Thankfully, asyncio, an event loop and coroutine based concurrency framework for python, makes this pretty easy. I set up an event loop with 100 workers and await my requests in an asynchronous coroutine. Turns out to be a lot easier than I’d imagined. I wrap it all up in a little batch_requests() utility function and test it out.
requesting pages 1…100
parsing
(10 second wait)
requesting pages 2…200
parsing
(10 second wait)
Much better! Now it’s the parsing that takes up the most time, since it has to go through 100 pages one by one. The whole thing now takes 25 minutes. It’s much better, around a tenfold decrease, but still kind of makes me cringe. Making more requests at a time wouldn’t change much at this point since the parsing is what really slows the program down, so if I want to speed things up even more I’d have to find a way to accelerate the parsing.
It turns out the multiprocessing library in python is super user-friendly. You create a multiprocessing.Pool(processes) object, tell it how many processes you want, and then you can call its pool.map(function, iterable) to run whatever function you want in the process pool. Works just like the normal map() method except it does it in parallel. I gave it my parsing function and the list of all the responses I got from my batch_requests() and let it do its magic.
requesting pages 1…100
parsing
(5 second wait)
requesting pages 100…200
parsing
(5 second wait)
Half the time! But wait… I’m pretty sure my CPU has four cores? Shouldn’t I get a four-factor performance increase? Well, unbeknownst to me, it turns out CPU's use something called hyper-threading. Even though my Mac has four logical cores (think like virtual core), it’s only got two physical ones. I didn’t look too deep into the details, but this apparently helps computers increase their performance. That’s why I’m only getting a two-factor performance increase. Oh well, good enough.

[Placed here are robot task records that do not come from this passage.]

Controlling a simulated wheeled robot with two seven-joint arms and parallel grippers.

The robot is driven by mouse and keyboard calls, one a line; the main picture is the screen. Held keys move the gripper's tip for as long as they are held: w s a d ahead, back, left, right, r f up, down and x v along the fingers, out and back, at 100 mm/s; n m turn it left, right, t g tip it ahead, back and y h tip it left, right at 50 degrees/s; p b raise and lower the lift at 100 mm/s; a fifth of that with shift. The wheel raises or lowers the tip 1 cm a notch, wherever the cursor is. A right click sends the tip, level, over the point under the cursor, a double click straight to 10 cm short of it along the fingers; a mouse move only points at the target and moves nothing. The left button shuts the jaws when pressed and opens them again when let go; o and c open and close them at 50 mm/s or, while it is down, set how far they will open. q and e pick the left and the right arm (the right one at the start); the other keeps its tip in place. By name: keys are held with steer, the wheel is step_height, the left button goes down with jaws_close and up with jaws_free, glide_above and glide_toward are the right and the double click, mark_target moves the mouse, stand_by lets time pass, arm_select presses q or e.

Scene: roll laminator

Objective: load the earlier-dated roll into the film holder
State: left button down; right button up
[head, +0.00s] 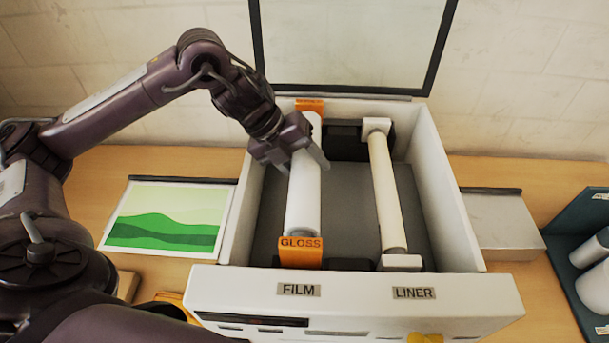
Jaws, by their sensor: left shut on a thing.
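The open laminator (497,308) stands on the table with its clear lid (352,45) raised. A white roll (303,200) lies lengthwise in its left side, behind the FILM label (298,290). Orange end pieces show at both ends of the roll, the near one (300,252) marked GLOSS. My left gripper (305,160) is shut on the far half of this roll from above. I cannot tell whether the roll is fully seated. No date is readable on it. My right gripper is out of view.
A cream roll (386,190) sits between white supports on the right side, behind the LINER label (415,293). A dark rack (575,285) with white rolls stands at the right edge. A green landscape print (168,217) lies left of the laminator. A yellow knob (427,338) shows at the front.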

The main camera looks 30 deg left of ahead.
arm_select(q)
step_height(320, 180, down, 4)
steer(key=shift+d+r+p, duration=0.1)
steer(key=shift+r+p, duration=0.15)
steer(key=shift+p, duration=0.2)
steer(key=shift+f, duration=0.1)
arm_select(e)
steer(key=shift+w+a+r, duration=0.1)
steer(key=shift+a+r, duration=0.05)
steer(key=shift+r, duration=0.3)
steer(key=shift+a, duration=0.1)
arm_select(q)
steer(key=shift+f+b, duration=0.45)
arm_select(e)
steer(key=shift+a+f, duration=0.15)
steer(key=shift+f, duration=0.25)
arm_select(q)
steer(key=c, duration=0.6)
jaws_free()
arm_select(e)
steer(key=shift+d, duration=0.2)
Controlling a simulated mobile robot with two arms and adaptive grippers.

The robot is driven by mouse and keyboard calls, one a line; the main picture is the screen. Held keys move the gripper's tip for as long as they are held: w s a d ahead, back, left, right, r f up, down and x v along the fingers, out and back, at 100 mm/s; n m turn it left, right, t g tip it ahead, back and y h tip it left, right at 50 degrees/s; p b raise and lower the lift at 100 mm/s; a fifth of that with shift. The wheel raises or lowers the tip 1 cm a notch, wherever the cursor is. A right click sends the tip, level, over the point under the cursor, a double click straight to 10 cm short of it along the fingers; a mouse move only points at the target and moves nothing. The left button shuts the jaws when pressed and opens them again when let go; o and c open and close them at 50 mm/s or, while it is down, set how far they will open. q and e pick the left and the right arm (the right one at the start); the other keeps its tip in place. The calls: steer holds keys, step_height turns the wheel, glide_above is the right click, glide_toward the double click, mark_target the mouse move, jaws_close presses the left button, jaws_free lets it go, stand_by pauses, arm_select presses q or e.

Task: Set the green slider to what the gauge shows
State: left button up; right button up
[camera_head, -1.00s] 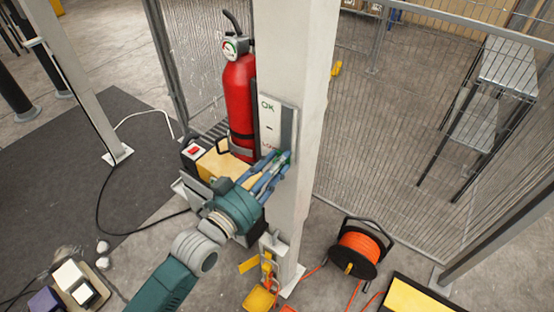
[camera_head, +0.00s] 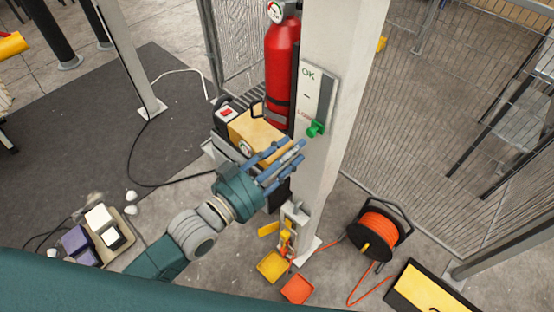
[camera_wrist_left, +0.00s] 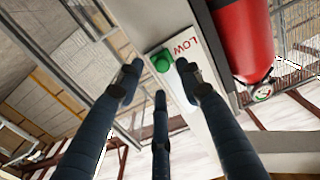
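The green slider (camera_head: 315,129) sits at the lower end of the white panel (camera_head: 312,88) on the pillar, beside the word LOW; OK is at the top. The gauge (camera_head: 275,12) is on the red fire extinguisher (camera_head: 282,62), cut by the top edge; I cannot read its needle. My left gripper (camera_head: 297,152) is open and empty, below and left of the slider, apart from it. In the left wrist view the slider (camera_wrist_left: 161,62) shows beyond the spread fingertips. My right gripper is not in view.
A yellow-tan box machine (camera_head: 256,135) with a red switch and small dial stands behind my left gripper. The pillar (camera_head: 335,110) carries the panel. A mesh fence (camera_head: 425,130), an orange cable reel (camera_head: 377,236) and yellow items lie to the right and below.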

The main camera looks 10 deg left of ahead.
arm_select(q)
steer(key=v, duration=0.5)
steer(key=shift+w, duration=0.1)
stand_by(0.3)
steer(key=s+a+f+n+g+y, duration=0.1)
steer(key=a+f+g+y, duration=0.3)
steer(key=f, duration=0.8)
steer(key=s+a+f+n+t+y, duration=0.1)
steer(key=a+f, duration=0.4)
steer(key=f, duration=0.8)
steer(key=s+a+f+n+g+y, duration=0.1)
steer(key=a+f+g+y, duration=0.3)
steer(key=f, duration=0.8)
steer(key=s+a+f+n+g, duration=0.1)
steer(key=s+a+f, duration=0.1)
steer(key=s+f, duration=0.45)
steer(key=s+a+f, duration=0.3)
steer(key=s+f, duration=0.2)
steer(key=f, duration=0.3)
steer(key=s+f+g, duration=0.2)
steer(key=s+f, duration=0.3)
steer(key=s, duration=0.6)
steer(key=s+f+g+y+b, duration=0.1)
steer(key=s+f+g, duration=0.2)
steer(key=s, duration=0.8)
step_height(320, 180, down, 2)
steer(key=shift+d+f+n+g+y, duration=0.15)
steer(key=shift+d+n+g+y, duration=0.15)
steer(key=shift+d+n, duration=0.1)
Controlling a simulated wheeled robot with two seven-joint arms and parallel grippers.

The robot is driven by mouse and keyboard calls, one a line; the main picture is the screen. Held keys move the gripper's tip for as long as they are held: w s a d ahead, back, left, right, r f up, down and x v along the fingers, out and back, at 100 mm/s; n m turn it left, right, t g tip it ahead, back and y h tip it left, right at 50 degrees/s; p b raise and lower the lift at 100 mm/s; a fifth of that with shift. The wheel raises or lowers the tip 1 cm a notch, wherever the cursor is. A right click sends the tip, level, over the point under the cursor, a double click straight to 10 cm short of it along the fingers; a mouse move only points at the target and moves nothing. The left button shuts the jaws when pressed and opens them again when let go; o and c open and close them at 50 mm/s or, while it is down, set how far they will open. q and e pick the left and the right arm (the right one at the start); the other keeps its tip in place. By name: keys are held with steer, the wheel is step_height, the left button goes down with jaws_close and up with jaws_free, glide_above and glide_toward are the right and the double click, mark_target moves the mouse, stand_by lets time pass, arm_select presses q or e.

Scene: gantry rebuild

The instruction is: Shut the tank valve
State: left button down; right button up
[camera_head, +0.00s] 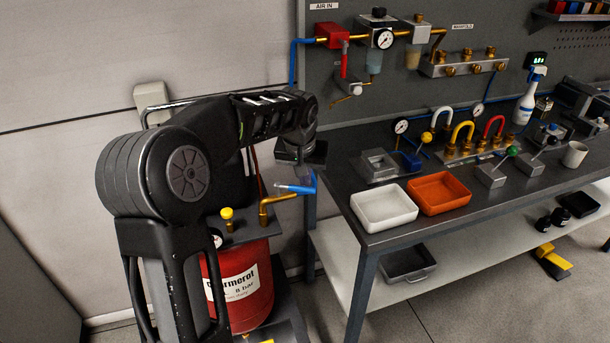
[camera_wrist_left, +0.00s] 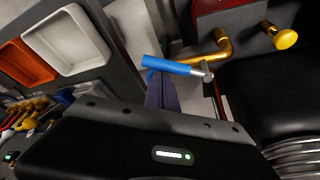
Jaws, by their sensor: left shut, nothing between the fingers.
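The red tank (camera_head: 240,285) stands on the floor left of the bench, partly behind my left arm. A brass pipe (camera_head: 266,208) rises from its top to the tank valve's blue lever (camera_head: 294,189). In the left wrist view the blue lever (camera_wrist_left: 168,65) lies across the picture, beside the brass elbow (camera_wrist_left: 222,48). My left gripper (camera_head: 309,181) is shut and empty, close to the lever's free end. In the left wrist view its fingers (camera_wrist_left: 161,90) point at the lever; whether they touch it I cannot tell. My right gripper is not in view.
A yellow knob (camera_head: 227,214) stands on the tank's top, near the brass pipe. The bench (camera_head: 350,225) is to the right, with a white tray (camera_head: 384,222) and an orange tray (camera_head: 440,207) near its front left corner. The wall is behind the tank.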

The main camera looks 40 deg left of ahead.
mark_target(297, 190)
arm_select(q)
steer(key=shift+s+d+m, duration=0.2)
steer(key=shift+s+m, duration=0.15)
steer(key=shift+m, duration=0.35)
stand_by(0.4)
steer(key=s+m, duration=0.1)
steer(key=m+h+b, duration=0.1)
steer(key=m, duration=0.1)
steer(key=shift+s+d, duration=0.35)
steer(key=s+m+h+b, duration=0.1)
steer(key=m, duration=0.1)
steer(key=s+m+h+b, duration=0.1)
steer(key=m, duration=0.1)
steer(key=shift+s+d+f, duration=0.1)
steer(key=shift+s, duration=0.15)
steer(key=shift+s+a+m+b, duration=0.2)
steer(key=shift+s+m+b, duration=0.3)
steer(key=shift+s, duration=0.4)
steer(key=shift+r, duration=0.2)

So now the data I have looks like this:
Now all I’ve got to do is scrape the lecturers form the unit guide and scrape the survey data.
So immediately I jump onto one of the unit guides to see what I’m dealing with. Ahh okay, so to get to the unit guide I need to authenticate with my university account. I thought about automating the whole authentication flow in my program — which admittedly would have been really cool — but the more I looked into it I realized that there was a lot of javascript rendering involved in the whole process and I didn’t need that kind of functionality. I type in a url for a unit guide, open up my browser’s dev tools, log in a couple times and figure out the two cookies used for authentication. So I jabber away at the keyboard and write a new script to go through the unit guide links from the original data and then ask me for new cookies whenever authentication fails.

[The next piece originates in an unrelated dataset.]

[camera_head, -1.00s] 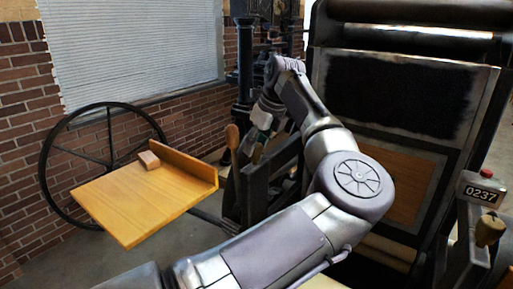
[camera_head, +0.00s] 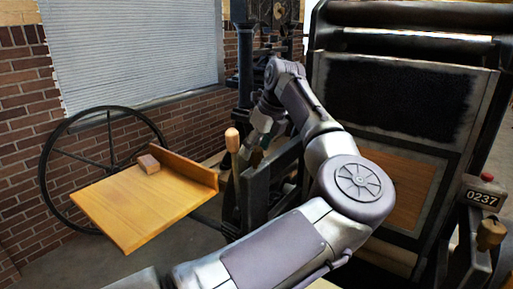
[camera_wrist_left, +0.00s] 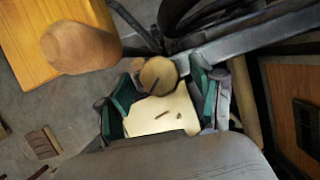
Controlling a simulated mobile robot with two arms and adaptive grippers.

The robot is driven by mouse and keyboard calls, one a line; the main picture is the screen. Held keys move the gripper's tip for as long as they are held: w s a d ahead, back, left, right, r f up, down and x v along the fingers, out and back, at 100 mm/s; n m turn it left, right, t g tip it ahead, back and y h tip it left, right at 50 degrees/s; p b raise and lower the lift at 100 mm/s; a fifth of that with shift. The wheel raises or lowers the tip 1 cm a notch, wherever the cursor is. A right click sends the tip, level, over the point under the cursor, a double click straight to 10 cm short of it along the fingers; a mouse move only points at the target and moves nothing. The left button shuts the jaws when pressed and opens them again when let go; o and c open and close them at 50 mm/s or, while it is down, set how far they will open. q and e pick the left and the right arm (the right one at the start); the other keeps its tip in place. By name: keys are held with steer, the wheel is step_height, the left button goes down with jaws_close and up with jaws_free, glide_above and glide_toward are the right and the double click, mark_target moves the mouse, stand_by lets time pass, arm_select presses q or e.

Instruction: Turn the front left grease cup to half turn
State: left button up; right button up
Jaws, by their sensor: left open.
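A round brass-coloured cap, which looks like the front left grease cup (camera_wrist_left: 158,75), shows in the left wrist view with a dark line across its face. My left gripper (camera_wrist_left: 162,92) is open, with its teal-padded fingers on either side of the cap's near edge. I cannot tell whether they touch it. In the head view my left gripper (camera_head: 257,140) is at the near left side of the press frame, and the cup is hidden there behind the gripper and arm. My right gripper is in neither view.
A wooden handle (camera_head: 232,140) stands close left of my left gripper.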

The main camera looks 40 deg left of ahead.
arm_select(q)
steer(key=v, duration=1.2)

$ python unit_guide_scraper.py
JSESSIONID: nijrNPEKQWWtmgFoOdUQAPjGMlbZq7U1
AWSELB: FD9E75345F81579D
It works! A tsunami of HTML floods my console, serotonin levels are peaking. Now that I know the requests are working it’s time to scrape the data. The unit guide page looks roughly like this:
Each semester has one unit guide, so if it’s being taught on multiple campuses, the unit guides lists each one and then gives you the lecturer for that campus. I’ve already got all the unit guide links, so my script can just go through each of them and find the spot in the unit guide that says Campus Lecturer(s). If the unit is being taught on multiple campuses, then I can look for a header that indicates the campus I want, then it’s a matter of appending the lecturer to the existing entry and dumping it all into a new csv. Easy peasy. Right?
So I get up a unit guide, inspect the html and start writing my scraping function. Lecturer header is a
<h2>
, yep cool, campus header, yep that’s a <h4>
. Looks good. Alright. Let’s run it.Okay, I’m getting a lot of errors, interesting. I modify my code slightly so that any time I get an error in my scraping function, it writes the link for the unit guide in an errors.log file along with the exception that occurred. I start going through them one by one to figure out what’s going on.

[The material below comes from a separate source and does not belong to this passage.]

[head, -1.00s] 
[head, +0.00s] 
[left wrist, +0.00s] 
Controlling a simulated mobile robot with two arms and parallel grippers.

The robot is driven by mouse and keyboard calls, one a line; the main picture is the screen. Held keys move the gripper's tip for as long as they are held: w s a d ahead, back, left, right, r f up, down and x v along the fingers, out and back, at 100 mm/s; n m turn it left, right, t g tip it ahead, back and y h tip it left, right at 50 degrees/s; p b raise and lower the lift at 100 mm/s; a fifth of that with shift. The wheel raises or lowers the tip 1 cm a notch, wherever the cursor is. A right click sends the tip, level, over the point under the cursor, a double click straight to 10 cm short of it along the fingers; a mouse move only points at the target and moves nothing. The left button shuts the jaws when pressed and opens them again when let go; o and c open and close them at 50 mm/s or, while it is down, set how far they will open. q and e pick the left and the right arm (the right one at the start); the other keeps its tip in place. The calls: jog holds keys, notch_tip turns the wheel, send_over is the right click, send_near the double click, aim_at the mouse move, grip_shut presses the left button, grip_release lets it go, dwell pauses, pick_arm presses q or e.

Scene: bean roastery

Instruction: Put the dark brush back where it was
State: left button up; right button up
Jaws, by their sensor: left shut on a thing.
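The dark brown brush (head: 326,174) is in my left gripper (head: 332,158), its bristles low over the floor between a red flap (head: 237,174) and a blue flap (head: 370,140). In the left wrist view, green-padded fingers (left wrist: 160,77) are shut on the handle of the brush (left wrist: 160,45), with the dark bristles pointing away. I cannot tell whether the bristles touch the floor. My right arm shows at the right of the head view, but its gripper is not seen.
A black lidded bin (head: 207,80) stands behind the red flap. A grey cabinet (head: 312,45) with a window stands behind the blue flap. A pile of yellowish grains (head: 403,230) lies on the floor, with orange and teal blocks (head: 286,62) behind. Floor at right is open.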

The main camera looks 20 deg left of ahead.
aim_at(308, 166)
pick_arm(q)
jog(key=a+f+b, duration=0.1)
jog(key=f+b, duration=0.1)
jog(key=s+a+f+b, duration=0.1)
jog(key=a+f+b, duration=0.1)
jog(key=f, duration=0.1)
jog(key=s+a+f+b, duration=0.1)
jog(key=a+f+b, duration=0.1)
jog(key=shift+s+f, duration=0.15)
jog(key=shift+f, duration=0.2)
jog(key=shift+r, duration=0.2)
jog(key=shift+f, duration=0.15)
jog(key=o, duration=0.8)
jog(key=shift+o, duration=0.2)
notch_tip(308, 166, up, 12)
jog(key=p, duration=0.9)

Ahhh, I see what’s happening in this one. They used a
<h3>
instead of a <h2>
for the Campus Lecturer(s) header! My scraper was looking for a <h2>
so that’s probably why all of these are failing. Oh okay this unit guide is a little bit different. The unit is being taught at three different campuses, but they’ve omitted the campus header, instead they’ve just got a little subtitle below the lecturer saying which campus they belong to. Wait, this unit is being taught at two different campuses but the unit guide has no indication of campus at all! No way to know which lecturer is responsible for which campus. And this one is only being taught on one campus but there’s multiple lecturers listed!I realise there are some complexities that I hadn't factored in. I got out my notebook and started jotting down all the different types of unit guides I might encounter, all the while thinking about how I would handle each case: one campus and one lecturer, one campus and multiple lecturers, uses a
<h2>
, uses a <h3>
, uses a little subtitle, doesn’t indicate campus at all, etc. After going through each unit guide with a fine tooth comb I run through my notes. Thirty-two different possible scenarios. How disheartening 😳😩😭For each of these scenarios, my beloved python script would have to detect which case it belongs to, and apply a different function based on that unit guide format. That’s a lot of work to do for potentially getting sued by the university.
So I kept thinking about it for a couple of days, but eventually, I gave up. The university, by using different formatting for all of their unit guides, had inadvertently crushed my plans of holding teachers accountable for the education they provide. I was a bit frustrated for not having realized my goal, but as with any project with a high level of uncertainty, I realized that running into a roadblock like this one was likely to happen. After all, when you design a system from the ground up, you control a lot of the variables. My project depended on a lot of external factors that were out of my control. That said, I should have tried scraping the unit guides before anything else. Since they’re essentially written by the teachers themselves then submitted to the university and converted to html (I imagine), they were likely to be difficult to scrape. Having read many unit guides in the past, I assumed “they all look kind of the same, they’ll be easy to parse.”
Nonetheless, I learnt many useful and/or interesting things working on this project:
Programming is 10% coding and 90% fixing bugs. That’s how we learn. Every time we scratch our head trying to figure out why the !&$# this isn’t working, we add an entry to the long list of mistakes that we hopefully won’t make again. I wanted to fix this bug in the education system, and I was close. Next time, I’ll read the unit guides first.
If you’re still reading on, there’s a couple of things I’d like to clear up. I did consider the ethical implications of individually rating lecturers and the effect it might have on them were this website to really take off. However, I also think that education is something not to be messed with. When my hairdresser gives me a bad haircut, it kind of sucks but hey, I’ll live. And yet I can probably find his star rating somewhere on Yelp. But when you have a bad teacher, that’s your career that’s being messed with. Your future. I think that when a student chooses his units he has a right to know if that unit or its lecturer has been poorly rated in the past.